Material for the task.
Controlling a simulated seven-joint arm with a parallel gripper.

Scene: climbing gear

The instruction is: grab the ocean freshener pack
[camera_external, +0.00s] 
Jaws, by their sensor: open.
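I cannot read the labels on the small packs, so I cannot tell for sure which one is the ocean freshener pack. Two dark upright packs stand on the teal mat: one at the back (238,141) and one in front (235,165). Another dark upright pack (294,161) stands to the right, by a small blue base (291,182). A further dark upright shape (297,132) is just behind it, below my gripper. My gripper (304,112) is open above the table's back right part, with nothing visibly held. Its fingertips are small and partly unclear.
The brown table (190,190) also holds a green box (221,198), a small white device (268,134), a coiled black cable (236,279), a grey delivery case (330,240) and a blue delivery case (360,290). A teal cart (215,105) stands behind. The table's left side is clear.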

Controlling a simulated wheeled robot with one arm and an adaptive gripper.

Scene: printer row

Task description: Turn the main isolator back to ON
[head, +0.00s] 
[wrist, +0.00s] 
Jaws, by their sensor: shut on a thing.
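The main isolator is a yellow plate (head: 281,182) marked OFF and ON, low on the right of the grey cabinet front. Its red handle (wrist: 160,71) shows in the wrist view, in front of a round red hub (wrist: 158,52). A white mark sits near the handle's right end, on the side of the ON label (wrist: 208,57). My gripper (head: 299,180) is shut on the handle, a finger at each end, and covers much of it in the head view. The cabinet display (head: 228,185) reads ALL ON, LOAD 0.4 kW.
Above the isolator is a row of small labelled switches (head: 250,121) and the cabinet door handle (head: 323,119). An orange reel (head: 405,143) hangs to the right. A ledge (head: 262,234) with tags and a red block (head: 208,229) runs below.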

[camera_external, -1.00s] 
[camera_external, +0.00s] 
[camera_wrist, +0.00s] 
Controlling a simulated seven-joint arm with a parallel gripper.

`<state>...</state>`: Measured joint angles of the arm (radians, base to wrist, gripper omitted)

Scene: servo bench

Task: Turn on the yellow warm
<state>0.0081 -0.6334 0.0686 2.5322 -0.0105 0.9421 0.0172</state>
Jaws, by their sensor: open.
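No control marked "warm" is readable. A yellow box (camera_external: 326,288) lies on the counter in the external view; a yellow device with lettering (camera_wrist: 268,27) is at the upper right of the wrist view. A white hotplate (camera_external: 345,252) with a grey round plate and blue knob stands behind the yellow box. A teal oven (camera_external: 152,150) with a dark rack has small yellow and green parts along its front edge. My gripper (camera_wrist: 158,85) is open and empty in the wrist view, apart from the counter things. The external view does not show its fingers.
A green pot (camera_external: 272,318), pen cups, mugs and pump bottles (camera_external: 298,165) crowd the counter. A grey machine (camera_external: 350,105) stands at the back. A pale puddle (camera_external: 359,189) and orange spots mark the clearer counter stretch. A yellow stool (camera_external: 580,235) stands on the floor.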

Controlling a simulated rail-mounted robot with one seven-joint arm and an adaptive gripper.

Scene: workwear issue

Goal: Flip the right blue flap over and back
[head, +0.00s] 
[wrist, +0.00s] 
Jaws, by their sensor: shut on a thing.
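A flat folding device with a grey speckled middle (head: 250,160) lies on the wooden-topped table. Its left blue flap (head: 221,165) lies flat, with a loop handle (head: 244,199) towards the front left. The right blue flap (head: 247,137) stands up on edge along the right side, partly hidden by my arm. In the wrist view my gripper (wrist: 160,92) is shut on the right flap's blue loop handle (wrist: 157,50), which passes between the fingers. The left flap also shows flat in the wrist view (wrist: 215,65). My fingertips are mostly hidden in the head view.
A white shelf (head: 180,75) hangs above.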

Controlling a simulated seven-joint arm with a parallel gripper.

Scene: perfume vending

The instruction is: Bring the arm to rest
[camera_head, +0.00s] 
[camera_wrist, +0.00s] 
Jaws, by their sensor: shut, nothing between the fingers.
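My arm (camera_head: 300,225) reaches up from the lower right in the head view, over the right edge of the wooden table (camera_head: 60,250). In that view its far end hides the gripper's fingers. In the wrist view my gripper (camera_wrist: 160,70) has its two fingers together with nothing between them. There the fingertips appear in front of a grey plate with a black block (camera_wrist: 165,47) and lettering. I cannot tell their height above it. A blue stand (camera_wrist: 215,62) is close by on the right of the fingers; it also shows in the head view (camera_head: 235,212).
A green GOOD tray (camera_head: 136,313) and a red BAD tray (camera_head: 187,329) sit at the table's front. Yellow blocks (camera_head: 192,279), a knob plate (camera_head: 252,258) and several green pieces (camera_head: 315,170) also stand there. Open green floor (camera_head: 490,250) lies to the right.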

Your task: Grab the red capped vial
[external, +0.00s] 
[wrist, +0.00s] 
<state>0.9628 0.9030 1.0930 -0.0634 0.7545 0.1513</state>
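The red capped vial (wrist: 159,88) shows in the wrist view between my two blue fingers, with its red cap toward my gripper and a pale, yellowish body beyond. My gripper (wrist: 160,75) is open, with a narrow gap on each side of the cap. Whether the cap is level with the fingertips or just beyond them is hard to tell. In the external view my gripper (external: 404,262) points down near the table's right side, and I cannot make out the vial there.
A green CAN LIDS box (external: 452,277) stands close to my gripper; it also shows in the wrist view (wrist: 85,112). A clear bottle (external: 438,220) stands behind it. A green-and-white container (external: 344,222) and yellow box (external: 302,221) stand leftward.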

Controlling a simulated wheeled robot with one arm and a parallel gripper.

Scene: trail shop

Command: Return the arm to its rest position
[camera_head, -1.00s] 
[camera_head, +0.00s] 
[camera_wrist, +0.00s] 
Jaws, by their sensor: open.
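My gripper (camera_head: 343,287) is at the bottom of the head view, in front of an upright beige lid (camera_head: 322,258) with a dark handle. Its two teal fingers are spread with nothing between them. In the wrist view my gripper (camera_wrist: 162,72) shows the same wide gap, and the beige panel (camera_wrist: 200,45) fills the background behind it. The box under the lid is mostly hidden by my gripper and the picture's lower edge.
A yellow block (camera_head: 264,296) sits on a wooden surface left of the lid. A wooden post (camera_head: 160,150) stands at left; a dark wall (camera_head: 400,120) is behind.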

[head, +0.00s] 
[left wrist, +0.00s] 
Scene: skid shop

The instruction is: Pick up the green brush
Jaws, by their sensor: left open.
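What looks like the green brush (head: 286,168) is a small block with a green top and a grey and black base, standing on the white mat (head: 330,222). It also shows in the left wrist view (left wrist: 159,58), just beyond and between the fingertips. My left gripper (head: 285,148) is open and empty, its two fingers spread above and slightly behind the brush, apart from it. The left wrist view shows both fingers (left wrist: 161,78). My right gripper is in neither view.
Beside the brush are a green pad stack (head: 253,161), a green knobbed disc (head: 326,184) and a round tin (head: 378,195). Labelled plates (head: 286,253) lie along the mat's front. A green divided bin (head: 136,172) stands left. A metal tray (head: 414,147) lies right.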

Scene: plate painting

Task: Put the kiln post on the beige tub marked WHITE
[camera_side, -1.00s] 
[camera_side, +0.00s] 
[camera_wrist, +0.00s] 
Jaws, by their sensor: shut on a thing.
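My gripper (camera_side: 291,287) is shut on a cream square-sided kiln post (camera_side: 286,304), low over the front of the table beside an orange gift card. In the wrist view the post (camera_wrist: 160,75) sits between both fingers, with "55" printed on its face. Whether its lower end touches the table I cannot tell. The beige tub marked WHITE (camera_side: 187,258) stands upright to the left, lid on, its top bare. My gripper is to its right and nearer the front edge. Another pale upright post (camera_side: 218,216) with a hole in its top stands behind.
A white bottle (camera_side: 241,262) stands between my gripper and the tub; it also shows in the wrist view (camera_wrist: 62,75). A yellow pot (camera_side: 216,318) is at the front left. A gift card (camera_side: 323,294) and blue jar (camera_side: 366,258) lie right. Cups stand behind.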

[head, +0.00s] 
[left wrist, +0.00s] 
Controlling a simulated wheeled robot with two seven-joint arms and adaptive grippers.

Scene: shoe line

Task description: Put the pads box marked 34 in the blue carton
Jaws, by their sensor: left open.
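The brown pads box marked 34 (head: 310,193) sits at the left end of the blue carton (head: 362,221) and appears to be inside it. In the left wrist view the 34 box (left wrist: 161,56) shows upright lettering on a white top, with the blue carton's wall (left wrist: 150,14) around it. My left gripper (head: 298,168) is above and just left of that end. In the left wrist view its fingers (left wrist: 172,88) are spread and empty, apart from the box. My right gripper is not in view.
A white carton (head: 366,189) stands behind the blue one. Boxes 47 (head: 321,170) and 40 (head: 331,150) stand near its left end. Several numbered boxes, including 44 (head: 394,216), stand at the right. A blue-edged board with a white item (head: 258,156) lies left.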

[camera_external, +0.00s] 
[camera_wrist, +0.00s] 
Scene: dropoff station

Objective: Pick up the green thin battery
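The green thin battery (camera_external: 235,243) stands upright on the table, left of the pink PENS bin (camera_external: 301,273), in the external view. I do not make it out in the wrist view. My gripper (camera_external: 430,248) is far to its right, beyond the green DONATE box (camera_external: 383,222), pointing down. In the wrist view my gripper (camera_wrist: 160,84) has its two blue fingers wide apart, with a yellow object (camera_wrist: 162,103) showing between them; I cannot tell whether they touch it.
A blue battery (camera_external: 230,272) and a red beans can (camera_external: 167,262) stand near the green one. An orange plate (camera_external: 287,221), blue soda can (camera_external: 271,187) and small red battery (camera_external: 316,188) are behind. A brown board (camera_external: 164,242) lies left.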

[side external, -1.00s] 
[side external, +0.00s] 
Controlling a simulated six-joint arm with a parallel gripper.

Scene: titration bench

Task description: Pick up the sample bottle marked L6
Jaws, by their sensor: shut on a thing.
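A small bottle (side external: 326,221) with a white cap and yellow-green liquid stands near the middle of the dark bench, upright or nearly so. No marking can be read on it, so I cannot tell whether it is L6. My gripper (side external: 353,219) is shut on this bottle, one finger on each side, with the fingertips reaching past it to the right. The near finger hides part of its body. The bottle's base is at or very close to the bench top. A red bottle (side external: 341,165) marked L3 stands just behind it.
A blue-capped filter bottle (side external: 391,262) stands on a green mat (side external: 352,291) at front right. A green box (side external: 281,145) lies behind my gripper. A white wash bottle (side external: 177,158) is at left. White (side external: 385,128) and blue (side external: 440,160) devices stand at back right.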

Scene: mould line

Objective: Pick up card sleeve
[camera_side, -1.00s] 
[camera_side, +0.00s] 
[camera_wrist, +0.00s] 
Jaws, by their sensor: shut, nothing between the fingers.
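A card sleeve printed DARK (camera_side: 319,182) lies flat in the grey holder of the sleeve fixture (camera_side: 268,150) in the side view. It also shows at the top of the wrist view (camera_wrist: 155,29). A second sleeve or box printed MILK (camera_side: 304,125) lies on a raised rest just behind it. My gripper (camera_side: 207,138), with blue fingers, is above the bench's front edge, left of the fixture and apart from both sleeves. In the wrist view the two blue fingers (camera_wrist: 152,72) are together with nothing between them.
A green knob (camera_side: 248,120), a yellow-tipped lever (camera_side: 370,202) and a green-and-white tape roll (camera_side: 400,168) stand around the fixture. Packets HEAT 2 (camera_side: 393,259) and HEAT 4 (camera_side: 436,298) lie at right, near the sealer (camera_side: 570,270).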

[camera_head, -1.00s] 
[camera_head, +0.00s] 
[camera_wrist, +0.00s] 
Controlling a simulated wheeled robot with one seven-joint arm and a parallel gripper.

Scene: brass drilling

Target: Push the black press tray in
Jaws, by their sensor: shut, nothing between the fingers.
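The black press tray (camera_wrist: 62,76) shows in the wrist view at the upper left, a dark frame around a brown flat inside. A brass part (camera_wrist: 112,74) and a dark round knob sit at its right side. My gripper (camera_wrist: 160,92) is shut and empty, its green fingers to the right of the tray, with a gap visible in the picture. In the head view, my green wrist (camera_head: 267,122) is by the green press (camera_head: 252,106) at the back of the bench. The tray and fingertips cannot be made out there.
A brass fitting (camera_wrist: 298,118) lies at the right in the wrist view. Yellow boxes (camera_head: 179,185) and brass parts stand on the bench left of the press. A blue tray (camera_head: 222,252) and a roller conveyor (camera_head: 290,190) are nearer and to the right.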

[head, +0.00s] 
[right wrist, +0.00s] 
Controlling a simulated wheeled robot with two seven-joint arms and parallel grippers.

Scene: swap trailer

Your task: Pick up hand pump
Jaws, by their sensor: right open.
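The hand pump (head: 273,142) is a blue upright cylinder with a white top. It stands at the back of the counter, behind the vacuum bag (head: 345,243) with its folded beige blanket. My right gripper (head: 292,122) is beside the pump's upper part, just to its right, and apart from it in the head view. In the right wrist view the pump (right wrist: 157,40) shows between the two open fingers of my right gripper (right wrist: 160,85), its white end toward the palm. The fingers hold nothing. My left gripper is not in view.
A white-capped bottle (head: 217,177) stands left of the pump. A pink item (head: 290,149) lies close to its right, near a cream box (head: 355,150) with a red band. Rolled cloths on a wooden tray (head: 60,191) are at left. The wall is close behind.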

Exercise details. Report only a number: how many lines in the material above contain the string "joint".

Answer to this exercise. 9